Over the past few months, we have seen a marked increase in the number of CISOs and CIOs questioning whether their organizational strategies around cloud security are meeting their actual needs. The call to “bring economics into technical risks and operations” is creating a cottage industry of combined data analytics and data security organizations, capitalizing upon this shift.
In our experience, quantification is useful as a metric, but in practical terms, C-level confidence in security is tied to three things: visibility into security from an incident and event perspective, the ability of the security plan to meet regulatory requirements, and a sense that their teams and platforms are keeping pace with a rapidly changing (read: expanding) environment.
The first item, visibility, is perhaps the most important element of any strategic investment intended to reassure the board of the worthiness and efficacy of investments made in security and compliance. As organizational complexity rises — especially when that increase is occurs by way of the introduction of cloud managed services, such as Google Apps, Salesforce, Workday, etc. — the capabilities of the security team to stay on top of the exposure risks via new vectors often declines. Historical security models are typically driven by log file analysis, desktop control, and network-level hardware/software investment. However, the trend towards “data exfiltration”, where key pieces of sensitive data are moved into cloud platforms, brings with it a decreased level of access to these types of data sources.

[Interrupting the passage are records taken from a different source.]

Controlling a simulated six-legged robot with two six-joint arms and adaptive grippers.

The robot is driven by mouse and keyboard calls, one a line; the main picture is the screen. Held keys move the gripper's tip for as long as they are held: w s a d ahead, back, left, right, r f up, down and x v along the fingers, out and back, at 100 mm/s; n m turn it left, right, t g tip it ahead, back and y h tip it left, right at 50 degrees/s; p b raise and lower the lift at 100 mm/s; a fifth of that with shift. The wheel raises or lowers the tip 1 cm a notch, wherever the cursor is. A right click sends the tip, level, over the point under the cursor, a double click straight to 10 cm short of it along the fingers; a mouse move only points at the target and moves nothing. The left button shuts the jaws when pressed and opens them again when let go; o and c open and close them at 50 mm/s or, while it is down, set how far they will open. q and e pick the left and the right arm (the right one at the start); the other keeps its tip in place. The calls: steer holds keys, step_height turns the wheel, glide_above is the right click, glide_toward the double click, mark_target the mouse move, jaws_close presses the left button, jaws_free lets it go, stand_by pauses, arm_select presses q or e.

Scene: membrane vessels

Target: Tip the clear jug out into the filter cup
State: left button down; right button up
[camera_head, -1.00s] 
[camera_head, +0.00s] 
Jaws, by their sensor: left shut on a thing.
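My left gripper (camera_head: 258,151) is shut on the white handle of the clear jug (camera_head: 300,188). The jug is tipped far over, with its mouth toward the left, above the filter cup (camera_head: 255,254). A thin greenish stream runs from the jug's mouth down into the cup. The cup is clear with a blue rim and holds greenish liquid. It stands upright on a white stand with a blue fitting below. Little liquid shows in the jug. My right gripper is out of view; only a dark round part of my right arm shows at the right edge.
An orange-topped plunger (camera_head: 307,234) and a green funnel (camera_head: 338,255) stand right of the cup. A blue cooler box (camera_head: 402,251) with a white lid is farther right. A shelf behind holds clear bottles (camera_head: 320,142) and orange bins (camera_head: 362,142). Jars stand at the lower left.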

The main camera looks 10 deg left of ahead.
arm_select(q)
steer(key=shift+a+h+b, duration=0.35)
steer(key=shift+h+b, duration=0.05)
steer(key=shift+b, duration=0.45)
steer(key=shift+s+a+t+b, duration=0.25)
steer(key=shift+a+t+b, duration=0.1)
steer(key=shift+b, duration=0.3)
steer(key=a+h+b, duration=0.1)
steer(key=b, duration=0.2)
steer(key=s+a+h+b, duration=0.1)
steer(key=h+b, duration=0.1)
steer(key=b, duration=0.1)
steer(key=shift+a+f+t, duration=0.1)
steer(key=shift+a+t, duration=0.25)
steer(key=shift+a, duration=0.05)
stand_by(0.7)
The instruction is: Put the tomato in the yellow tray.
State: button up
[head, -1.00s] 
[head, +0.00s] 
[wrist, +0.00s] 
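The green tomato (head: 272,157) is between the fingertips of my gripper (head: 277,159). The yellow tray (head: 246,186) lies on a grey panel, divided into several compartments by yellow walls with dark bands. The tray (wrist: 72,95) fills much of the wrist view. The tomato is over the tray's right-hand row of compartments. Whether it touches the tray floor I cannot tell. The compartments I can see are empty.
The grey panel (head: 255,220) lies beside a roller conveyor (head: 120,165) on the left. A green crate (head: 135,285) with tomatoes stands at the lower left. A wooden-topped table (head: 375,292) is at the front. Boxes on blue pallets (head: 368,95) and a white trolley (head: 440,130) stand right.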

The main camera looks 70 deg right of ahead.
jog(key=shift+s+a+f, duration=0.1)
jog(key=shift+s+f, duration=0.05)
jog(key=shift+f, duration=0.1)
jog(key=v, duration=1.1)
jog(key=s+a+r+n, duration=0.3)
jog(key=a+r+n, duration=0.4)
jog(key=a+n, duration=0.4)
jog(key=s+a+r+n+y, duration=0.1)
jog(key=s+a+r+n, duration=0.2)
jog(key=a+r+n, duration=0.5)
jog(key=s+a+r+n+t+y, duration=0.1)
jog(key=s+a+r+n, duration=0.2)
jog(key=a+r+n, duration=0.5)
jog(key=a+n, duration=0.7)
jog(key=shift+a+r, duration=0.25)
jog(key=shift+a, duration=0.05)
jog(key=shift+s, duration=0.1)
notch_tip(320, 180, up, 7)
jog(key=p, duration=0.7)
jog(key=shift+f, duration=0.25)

A decline in visibility carries with it increased risk of data loss as well as regulatory risk. For over a decade, CIO roles have been seen as being “keepers of corporate data,“ and over the past few years have been increasingly seen as being the responsible party for ensuring compliance with a variety of data-related legal requirements: Sarbanes-Oxley, PCI-DSS, the EU Data Protection Directive, and so forth. Absent awareness of where and how sensitive data is being stored, shared, and used, CIOs know that their organizational ability to meet these statutes is lacking. In other words, their capabilities are failing to meet legal requirements, even where infrastructure changes have been driven by specific business requirements. This tension is perhaps one of the most significant reasons for why C-suite confidence in security planning has declined.
Overall, the pace of change is accelerating, not slowing. 67% of CIOs have implemented so-called hybrid cloud models; not only is data, both sensitive and non-sensitive, propagating more widely and rapidly than ever before, but the capability of any “point solution” to provide visibility and thus compliance is dropping.
Restoring confidence means solving the foundational problem of awareness. What we at CloudLock see changing over the course of the coming months and years is the rise of cloud-specific security platforms and strategies, rather than the shoe-horning of on-premise security into an ecosystem that is increasingly divergent from the assumptions and environments which created them. Provider-locked solutions, compliance solutions that fail to account for multi-tenant cloud hybridization, and data loss platforms that only cover yesterday”s exposure vectors (e.g., email and messaging) without accounting for mobile devices, BYOD-style hardware access to corporate data, and third party vendor access into the enterprise cloud will simply not scale quickly or widely enough to meet these CIOs” needs.